§ **Instructions to follow**
Repeat the material verbatim and drop the pictures.

§ **Supplied entries**

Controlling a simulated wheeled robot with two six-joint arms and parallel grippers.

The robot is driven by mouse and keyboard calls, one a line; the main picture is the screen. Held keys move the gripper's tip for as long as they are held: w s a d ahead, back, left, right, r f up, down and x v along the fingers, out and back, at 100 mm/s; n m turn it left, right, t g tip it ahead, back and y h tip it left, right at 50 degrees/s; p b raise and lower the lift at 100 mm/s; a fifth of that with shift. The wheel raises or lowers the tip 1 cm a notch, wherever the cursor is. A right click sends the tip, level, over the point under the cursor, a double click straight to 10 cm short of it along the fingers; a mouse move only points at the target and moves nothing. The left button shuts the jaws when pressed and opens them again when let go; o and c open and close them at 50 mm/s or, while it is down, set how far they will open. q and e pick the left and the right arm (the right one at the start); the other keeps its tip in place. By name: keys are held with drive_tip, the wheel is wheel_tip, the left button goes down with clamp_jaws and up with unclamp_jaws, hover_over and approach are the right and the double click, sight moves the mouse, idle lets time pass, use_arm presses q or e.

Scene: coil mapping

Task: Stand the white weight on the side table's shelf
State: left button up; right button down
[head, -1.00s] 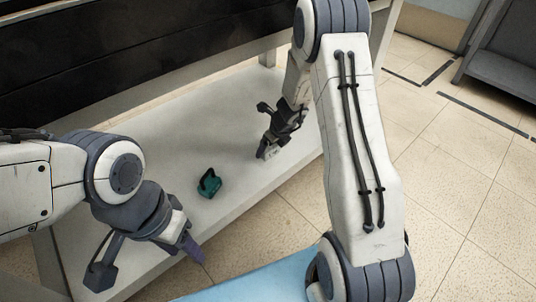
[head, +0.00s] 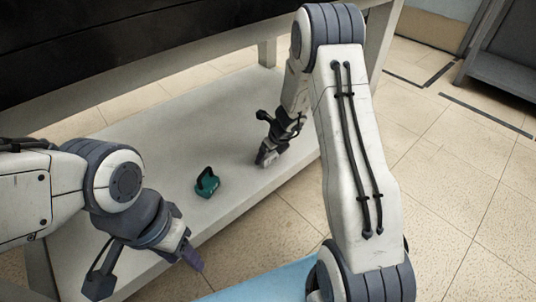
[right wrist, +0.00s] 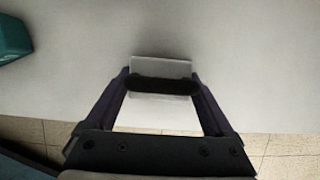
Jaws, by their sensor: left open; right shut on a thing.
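The white weight (right wrist: 160,69) has a white block body and a dark handle. In the right wrist view my right gripper (right wrist: 163,88) is shut on that handle, with a finger at each end. In the head view the weight (head: 266,158) shows small below the right gripper (head: 272,145), over the right part of the side table's pale shelf (head: 150,135). It is at or just above the surface; I cannot tell if it touches. My left gripper (head: 190,255) is open and empty near the shelf's front edge.
A teal weight (head: 207,183) with a handle stands on the shelf, left of the white one; its edge shows in the right wrist view (right wrist: 14,38). The table's dark upper part (head: 130,45) overhangs the shelf. The shelf's left part is clear.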

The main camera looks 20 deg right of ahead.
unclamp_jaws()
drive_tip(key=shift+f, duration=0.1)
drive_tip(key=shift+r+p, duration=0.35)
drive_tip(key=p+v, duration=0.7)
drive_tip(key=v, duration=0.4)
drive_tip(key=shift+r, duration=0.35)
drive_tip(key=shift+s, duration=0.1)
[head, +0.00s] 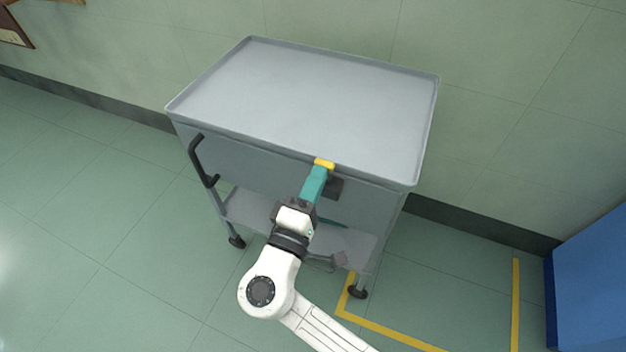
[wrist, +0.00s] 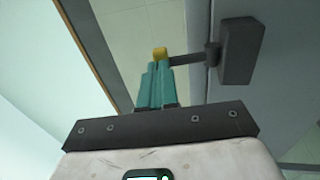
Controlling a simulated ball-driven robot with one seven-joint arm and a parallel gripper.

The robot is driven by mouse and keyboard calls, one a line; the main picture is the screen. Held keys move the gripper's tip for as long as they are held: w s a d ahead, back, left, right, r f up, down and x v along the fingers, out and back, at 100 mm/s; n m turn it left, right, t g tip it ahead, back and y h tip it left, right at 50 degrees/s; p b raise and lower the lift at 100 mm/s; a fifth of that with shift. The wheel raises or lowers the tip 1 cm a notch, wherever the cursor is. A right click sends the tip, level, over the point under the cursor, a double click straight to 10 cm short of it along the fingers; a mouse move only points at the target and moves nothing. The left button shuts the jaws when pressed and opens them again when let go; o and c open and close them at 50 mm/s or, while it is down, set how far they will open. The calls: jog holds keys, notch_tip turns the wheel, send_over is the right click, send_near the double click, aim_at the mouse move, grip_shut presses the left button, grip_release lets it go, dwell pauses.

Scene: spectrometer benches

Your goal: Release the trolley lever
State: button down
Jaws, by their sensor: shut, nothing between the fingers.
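The grey trolley (head: 300,95) stands against the wall with its flat, empty top tray facing up. A dark lever mount (head: 335,188) sits on its front panel below the rim. In the wrist view the lever (wrist: 187,60) runs sideways from the dark mount (wrist: 238,52) to a yellow end (wrist: 160,53). The yellow end also shows in the head view (head: 324,163). My gripper (head: 319,174) has teal fingers, shut with nothing between them. Its fingertips (wrist: 156,68) are right at the yellow end and partly hide it; I cannot tell whether they touch.
A black handle (head: 200,162) sticks out from the trolley's left. A lower shelf (head: 250,209) and castors (head: 357,292) are below. Yellow floor lines (head: 390,330) and a blue cabinet (head: 590,285) are to the right. The floor at left is clear.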

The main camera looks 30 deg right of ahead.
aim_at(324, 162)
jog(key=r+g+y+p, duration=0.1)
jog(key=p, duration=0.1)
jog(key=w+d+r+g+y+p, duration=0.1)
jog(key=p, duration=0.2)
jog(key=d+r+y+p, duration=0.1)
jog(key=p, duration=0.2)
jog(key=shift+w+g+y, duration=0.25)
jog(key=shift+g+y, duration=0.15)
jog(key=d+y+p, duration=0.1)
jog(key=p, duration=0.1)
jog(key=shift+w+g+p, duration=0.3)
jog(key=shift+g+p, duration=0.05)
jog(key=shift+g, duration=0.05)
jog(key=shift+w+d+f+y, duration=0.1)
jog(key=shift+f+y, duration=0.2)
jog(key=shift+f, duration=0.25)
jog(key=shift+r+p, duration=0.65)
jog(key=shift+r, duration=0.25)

§ **Response to this exercise**
Controlling a simulated wheeled robot with two six-joint arms and parallel grippers.

The robot is driven by mouse and keyboard calls, one a line; the main picture is the screen. Held keys move the gripper's tip for as long as they are held: w s a d ahead, back, left, right, r f up, down and x v along the fingers, out and back, at 100 mm/s; n m turn it left, right, t g tip it ahead, back and y h tip it left, right at 50 degrees/s; p b raise and lower the lift at 100 mm/s; a fifth of that with shift. The wheel raises or lowers the tip 1 cm a notch, wherever the cursor is. A right click sends the tip, level, over the point under the cursor, a double click straight to 10 cm short of it along the fingers; a mouse move only points at the target and moves nothing. The left button shuts the jaws when pressed and opens them again when let go; o and c open and close them at 50 mm/s or, while it is down, set how far they will open. q and e pick the left and the right arm (the right one at the start); the other keeps its tip in place. By name: keys are held with drive_tip, the wheel is wheel_tip, the left button goes down with clamp_jaws and up with unclamp_jaws, hover_over and approach are the right and the double click, sight moves the mouse, idle lets time pass, use_arm presses q or e.

Scene: coil mapping

Task: Stand the white weight on the side table's shelf
State: left button up; right button down
[head, -1.00s] 
[head, +0.00s] 
[right wrist, +0.00s] 
Jaws, by their sensor: left open; right shut on a thing.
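The white weight (right wrist: 160,69) has a white block body and a dark handle. In the right wrist view my right gripper (right wrist: 163,88) is shut on that handle, with a finger at each end. In the head view the weight (head: 266,158) shows small below the right gripper (head: 272,145), over the right part of the side table's pale shelf (head: 150,135). It is at or just above the surface; I cannot tell if it touches. My left gripper (head: 190,255) is open and empty near the shelf's front edge.
A teal weight (head: 207,183) with a handle stands on the shelf, left of the white one; its edge shows in the right wrist view (right wrist: 14,38). The table's dark upper part (head: 130,45) overhangs the shelf. The shelf's left part is clear.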

The main camera looks 20 deg right of ahead.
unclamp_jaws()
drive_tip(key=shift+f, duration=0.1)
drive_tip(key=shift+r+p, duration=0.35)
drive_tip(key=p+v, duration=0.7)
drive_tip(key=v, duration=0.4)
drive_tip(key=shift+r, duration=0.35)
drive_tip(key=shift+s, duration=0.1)
[head, +0.00s] 
[wrist, +0.00s] 
Controlling a simulated ball-driven robot with one seven-joint arm and a parallel gripper.

The robot is driven by mouse and keyboard calls, one a line; the main picture is the screen. Held keys move the gripper's tip for as long as they are held: w s a d ahead, back, left, right, r f up, down and x v along the fingers, out and back, at 100 mm/s; n m turn it left, right, t g tip it ahead, back and y h tip it left, right at 50 degrees/s; p b raise and lower the lift at 100 mm/s; a fifth of that with shift. The wheel raises or lowers the tip 1 cm a notch, wherever the cursor is. A right click sends the tip, level, over the point under the cursor, a double click straight to 10 cm short of it along the fingers; a mouse move only points at the target and moves nothing. The left button shuts the jaws when pressed and opens them again when let go; o and c open and close them at 50 mm/s or, while it is down, set how far they will open. The calls: jog holds keys, notch_tip turns the wheel, send_over is the right click, send_near the double click, aim_at the mouse move, grip_shut presses the left button, grip_release lets it go, dwell pauses.

Scene: spectrometer benches

Your goal: Release the trolley lever
State: button down
Jaws, by their sensor: shut, nothing between the fingers.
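The grey trolley (head: 300,95) stands against the wall with its flat, empty top tray facing up. A dark lever mount (head: 335,188) sits on its front panel below the rim. In the wrist view the lever (wrist: 187,60) runs sideways from the dark mount (wrist: 238,52) to a yellow end (wrist: 160,53). The yellow end also shows in the head view (head: 324,163). My gripper (head: 319,174) has teal fingers, shut with nothing between them. Its fingertips (wrist: 156,68) are right at the yellow end and partly hide it; I cannot tell whether they touch.
A black handle (head: 200,162) sticks out from the trolley's left. A lower shelf (head: 250,209) and castors (head: 357,292) are below. Yellow floor lines (head: 390,330) and a blue cabinet (head: 590,285) are to the right. The floor at left is clear.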

The main camera looks 30 deg right of ahead.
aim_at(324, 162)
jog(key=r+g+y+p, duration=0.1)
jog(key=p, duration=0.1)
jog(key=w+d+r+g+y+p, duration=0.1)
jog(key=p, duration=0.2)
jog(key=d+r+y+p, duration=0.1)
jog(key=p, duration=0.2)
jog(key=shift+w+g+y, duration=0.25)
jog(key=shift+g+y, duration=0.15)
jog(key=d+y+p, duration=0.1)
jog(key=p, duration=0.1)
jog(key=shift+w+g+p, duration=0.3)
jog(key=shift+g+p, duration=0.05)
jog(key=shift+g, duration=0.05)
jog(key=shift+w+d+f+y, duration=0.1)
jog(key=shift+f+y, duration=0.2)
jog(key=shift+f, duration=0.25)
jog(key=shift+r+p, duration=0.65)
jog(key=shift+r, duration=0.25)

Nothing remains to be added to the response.